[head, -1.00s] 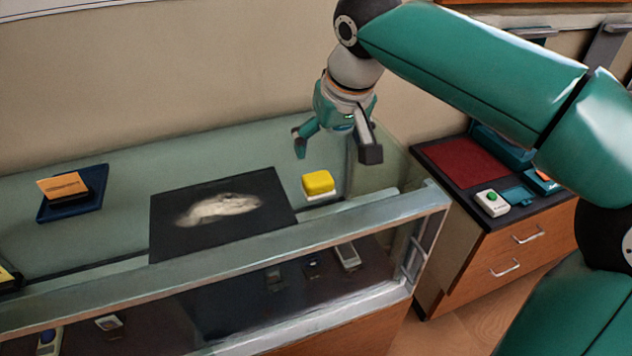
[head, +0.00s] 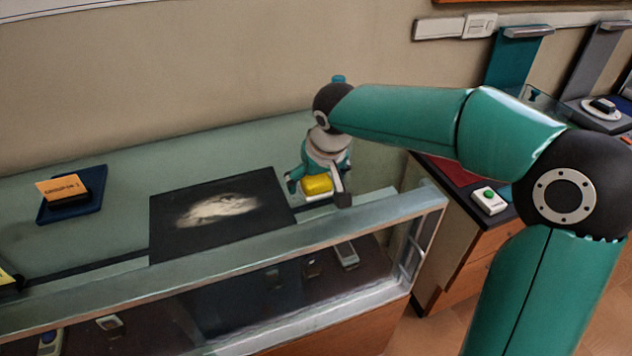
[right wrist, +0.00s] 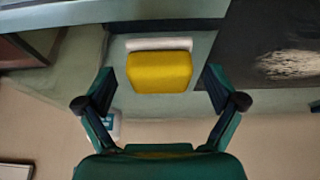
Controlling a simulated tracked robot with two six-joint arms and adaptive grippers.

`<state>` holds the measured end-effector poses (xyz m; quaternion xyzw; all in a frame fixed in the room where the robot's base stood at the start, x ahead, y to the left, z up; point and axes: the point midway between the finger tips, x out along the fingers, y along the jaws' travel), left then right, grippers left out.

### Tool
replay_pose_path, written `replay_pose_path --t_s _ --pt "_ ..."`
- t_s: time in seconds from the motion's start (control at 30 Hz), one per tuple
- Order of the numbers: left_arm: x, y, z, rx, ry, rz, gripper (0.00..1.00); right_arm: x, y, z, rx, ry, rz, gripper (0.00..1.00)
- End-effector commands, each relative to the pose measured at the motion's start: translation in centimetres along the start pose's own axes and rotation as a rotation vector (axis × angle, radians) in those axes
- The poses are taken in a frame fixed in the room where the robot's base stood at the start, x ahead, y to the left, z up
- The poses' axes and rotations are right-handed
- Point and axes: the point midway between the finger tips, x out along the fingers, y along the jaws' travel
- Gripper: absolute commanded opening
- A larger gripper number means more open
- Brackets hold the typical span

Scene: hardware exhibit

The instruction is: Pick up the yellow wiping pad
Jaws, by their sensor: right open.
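The yellow wiping pad (head: 317,184) sits on a small white base on the glass counter top, right of the black mat. My right gripper (head: 318,193) is lowered over it, with a finger on either side of the pad. In the right wrist view the pad (right wrist: 159,71) lies between and ahead of the open fingers (right wrist: 160,103), with a gap on both sides. The white base (right wrist: 158,44) shows along its far edge. My left gripper is not in view.
A black mat (head: 167,237) with a pale smear lies left of the pad. A blue tray (head: 94,204) with an orange-labelled block stands further left. The counter's raised front rail (head: 227,260) runs close in front. A wooden cabinet (head: 462,275) stands at right.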

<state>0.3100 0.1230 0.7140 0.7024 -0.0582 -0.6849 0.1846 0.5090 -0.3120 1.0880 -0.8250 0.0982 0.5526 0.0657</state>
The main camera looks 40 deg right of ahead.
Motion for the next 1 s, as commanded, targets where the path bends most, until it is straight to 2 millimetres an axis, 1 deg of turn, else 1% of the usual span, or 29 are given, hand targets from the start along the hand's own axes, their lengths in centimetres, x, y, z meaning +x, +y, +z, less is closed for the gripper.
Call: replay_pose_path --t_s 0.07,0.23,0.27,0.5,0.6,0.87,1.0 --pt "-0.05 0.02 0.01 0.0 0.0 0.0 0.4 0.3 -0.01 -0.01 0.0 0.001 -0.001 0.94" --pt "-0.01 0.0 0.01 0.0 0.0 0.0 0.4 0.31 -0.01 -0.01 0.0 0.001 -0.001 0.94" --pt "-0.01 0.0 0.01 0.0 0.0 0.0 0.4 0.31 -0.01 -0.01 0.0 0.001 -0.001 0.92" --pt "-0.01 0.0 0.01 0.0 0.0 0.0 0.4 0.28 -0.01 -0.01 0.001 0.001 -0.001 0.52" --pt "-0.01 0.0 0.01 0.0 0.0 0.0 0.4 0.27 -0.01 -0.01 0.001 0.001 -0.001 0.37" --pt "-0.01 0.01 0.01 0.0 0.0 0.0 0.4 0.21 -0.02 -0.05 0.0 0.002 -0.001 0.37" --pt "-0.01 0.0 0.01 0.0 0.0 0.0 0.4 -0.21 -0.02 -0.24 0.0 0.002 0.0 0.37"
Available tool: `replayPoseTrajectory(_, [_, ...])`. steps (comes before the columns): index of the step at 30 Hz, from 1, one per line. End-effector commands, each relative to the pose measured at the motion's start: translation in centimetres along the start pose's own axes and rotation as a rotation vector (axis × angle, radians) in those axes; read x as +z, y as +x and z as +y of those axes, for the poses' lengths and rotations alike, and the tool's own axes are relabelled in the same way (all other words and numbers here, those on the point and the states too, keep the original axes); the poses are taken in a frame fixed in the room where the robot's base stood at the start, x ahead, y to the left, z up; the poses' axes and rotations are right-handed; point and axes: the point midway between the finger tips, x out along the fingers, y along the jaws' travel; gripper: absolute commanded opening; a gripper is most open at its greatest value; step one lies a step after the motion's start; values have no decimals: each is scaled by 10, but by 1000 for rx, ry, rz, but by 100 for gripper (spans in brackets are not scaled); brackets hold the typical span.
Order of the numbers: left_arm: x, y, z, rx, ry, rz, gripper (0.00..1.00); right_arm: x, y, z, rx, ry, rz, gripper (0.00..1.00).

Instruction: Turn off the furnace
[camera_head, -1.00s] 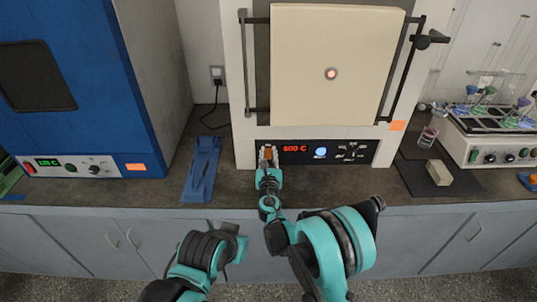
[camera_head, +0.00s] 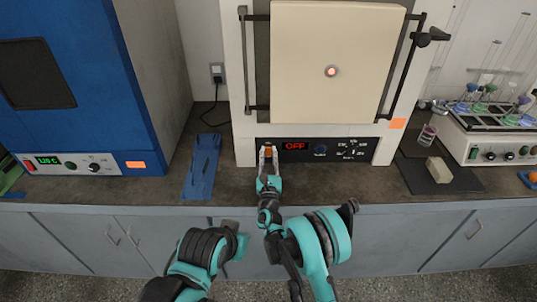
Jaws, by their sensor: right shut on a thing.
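The furnace (camera_head: 385,145) stands at the back centre with its cream door (camera_head: 335,95) closed. Its black control panel (camera_head: 370,156) has a display (camera_head: 295,146) reading OFF in red. A small orange switch (camera_head: 268,150) is at the panel's left end. My right gripper (camera_head: 268,153) is at that end, with its fingers closed around the orange part; the exact contact is too small to see. My left gripper (camera_head: 236,243) is low in front of the counter, dark and small, and its fingers cannot be made out.
A blue oven (camera_head: 150,60) reading about 120 C stands at the left. At the right are a dark mat with a pale block (camera_head: 439,170) and a shaker (camera_head: 495,145) with flasks. The counter's front strip is mostly clear.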

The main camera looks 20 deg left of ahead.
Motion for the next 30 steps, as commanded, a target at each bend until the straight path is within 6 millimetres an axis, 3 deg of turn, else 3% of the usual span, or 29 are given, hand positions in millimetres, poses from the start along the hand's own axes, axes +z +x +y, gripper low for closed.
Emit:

» Task
In the listing above, locate each line with "straight" and copy it.

» Task output
Motion for the next 1 s, as commanded, targets where the path bends most, until it is straight to 2 millimetres an axis, 1 deg of turn, else 1% of the usual span, or 29 are given, hand targets from the start along the hand's own axes, their lengths in centimetres, x, y, z meaning +x, +y, +z, less is closed for the gripper.
Motion for the next 30 steps, as commanded, a target at each bend until the straight path is within 6 millimetres an axis, 3 deg of turn, else 3% of the usual span, or 29 are given, hand positions in millimetres, poses from the start along the hand's own axes, axes +z +x +y, gripper low for closed.

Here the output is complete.